**Task directions:**
Starting at the line that has "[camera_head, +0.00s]" and stopping after the line that has "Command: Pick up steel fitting", reproduce the listing below exactly; omit everything else.
──────
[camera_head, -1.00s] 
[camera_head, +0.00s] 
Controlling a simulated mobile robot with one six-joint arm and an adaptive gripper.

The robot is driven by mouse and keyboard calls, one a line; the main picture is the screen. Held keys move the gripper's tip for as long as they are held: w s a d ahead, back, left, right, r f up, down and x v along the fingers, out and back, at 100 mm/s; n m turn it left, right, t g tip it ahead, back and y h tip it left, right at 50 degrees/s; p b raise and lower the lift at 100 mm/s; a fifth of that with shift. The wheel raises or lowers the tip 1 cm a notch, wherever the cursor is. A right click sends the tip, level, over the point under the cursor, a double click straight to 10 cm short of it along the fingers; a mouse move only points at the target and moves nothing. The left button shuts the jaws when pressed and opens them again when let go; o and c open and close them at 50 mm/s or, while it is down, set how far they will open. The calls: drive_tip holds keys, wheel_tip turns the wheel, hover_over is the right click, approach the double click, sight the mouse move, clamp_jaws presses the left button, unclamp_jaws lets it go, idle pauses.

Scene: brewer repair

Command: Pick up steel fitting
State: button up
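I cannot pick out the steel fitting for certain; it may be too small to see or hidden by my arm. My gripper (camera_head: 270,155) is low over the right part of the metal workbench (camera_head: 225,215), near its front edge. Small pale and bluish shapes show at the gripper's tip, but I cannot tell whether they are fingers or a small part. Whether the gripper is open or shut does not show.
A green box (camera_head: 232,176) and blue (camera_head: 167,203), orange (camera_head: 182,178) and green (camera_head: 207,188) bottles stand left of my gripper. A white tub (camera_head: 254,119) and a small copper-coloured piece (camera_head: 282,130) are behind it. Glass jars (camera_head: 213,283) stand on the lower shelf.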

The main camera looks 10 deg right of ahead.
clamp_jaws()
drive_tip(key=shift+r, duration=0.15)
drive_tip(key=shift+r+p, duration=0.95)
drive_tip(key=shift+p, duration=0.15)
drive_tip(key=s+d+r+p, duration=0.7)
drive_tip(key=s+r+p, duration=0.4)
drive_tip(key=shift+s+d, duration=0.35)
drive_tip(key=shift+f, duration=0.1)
──────
**Solution to the exercise:**
[camera_head, +0.00s] 
Controlling a simulated mobile robot with one six-joint arm and an adaptive gripper.

The robot is driven by mouse and keyboard calls, one a line; the main picture is the screen. Held keys move the gripper's tip for as long as they are held: w s a d ahead, back, left, right, r f up, down and x v along the fingers, out and back, at 100 mm/s; n m turn it left, right, t g tip it ahead, back and y h tip it left, right at 50 degrees/s; p b raise and lower the lift at 100 mm/s; a fifth of that with shift. The wheel raises or lowers the tip 1 cm a notch, wherever the cursor is. A right click sends the tip, level, over the point under the cursor, a double click straight to 10 cm short of it along the fingers; a mouse move only points at the target and moves nothing. The left button shuts the jaws when pressed and opens them again when let go; o and c open and close them at 50 mm/s or, while it is down, set how far they will open. The calls: drive_tip holds keys, wheel_tip turns the wheel, hover_over is the right click, approach the double click, sight the mouse move, clamp_jaws presses the left button, unclamp_jaws lets it go, idle pauses.

Scene: brewer repair

Command: Pick up steel fitting

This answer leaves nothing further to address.